Data shown:
# # # #
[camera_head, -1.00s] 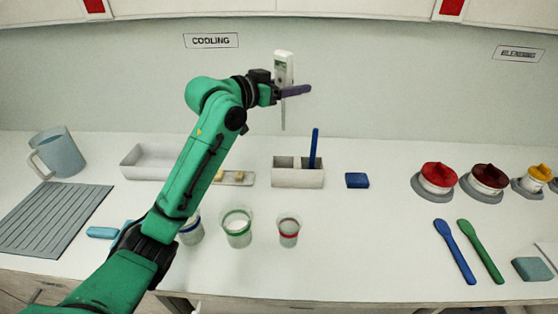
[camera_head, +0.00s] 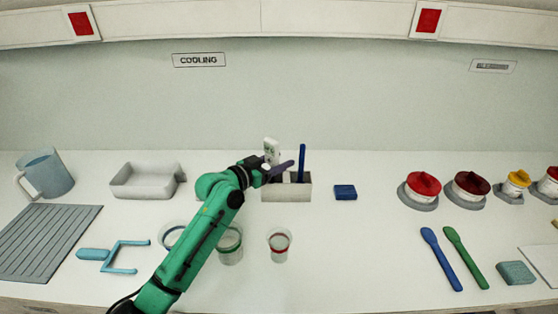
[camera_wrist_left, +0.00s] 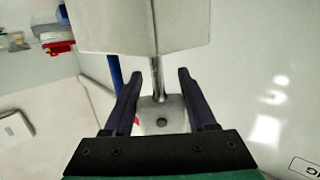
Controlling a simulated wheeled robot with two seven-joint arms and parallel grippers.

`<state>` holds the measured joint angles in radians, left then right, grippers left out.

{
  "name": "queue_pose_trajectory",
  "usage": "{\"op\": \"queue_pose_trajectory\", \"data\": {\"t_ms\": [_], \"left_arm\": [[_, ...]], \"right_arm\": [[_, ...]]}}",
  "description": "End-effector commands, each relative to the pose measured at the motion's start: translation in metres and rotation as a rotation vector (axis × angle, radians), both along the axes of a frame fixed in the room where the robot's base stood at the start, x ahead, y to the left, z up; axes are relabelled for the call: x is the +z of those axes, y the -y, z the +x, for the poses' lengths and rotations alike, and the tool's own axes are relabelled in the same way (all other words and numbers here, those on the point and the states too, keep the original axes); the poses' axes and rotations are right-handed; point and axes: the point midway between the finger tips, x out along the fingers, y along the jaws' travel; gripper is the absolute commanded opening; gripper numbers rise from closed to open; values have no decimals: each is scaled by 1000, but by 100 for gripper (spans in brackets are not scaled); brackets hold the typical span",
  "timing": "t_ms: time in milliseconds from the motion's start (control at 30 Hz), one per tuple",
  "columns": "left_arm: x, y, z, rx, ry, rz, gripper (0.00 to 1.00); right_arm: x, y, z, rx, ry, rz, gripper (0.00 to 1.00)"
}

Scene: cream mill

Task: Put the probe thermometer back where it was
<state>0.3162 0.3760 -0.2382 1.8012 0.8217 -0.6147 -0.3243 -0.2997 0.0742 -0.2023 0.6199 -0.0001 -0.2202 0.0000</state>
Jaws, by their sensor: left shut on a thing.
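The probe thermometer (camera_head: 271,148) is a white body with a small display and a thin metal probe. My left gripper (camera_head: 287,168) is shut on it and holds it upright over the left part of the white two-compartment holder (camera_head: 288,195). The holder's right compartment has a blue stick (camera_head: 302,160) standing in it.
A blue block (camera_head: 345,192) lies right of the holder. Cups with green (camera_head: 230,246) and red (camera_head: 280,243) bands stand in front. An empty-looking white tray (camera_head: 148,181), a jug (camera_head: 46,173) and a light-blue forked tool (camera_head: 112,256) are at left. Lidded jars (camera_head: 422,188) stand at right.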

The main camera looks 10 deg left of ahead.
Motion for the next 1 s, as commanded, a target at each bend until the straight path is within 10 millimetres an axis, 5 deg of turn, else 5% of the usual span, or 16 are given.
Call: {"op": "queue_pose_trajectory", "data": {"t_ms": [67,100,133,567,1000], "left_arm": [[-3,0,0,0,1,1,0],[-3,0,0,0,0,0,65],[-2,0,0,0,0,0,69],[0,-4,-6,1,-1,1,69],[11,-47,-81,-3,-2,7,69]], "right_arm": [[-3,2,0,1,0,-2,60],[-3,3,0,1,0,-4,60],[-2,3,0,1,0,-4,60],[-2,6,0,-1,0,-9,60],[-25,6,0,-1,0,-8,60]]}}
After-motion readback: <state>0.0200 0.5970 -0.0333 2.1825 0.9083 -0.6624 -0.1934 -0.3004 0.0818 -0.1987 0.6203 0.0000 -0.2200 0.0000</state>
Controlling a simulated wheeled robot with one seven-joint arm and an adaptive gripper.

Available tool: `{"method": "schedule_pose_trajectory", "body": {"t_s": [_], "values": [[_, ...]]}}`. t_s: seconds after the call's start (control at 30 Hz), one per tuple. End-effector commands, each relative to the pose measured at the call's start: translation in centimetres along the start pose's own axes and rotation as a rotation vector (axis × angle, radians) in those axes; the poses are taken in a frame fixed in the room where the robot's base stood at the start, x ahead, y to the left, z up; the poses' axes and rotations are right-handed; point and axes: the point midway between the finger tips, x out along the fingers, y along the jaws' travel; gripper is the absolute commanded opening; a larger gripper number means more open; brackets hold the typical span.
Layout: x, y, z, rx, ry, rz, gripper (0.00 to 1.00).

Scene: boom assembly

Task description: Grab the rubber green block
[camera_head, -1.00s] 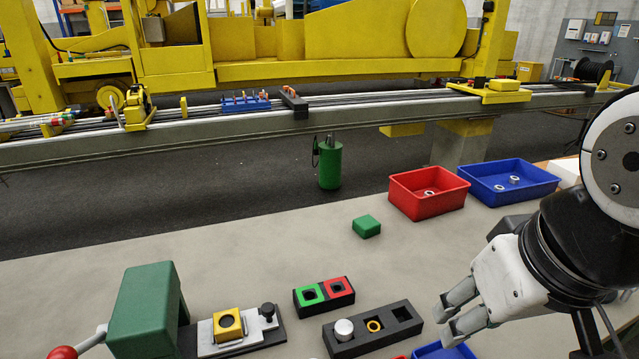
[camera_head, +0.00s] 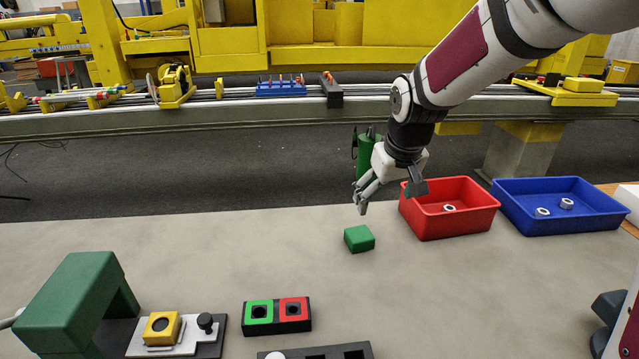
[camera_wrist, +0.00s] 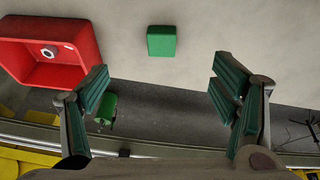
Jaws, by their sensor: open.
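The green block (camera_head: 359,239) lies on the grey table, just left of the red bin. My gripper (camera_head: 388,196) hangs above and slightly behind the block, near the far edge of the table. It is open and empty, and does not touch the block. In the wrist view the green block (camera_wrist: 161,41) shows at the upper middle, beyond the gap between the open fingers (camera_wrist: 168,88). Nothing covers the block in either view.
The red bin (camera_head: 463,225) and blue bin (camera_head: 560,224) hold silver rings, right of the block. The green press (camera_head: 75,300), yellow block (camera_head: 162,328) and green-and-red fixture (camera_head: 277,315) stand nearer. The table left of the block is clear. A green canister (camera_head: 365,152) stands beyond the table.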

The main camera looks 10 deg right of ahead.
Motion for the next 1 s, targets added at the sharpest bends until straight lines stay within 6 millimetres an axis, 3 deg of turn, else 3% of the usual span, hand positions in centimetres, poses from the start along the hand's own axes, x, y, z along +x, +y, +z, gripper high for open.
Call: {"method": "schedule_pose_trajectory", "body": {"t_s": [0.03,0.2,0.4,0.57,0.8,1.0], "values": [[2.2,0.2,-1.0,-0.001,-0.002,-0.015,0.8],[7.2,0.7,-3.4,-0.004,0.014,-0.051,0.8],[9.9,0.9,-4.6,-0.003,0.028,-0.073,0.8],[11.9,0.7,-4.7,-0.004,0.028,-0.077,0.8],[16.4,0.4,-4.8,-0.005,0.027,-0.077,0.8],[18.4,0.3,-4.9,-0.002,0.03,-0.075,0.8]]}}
# # # #
Filter for "Scene". Return all lines that hold it.

Scene: cream mill
Scene: boom assembly

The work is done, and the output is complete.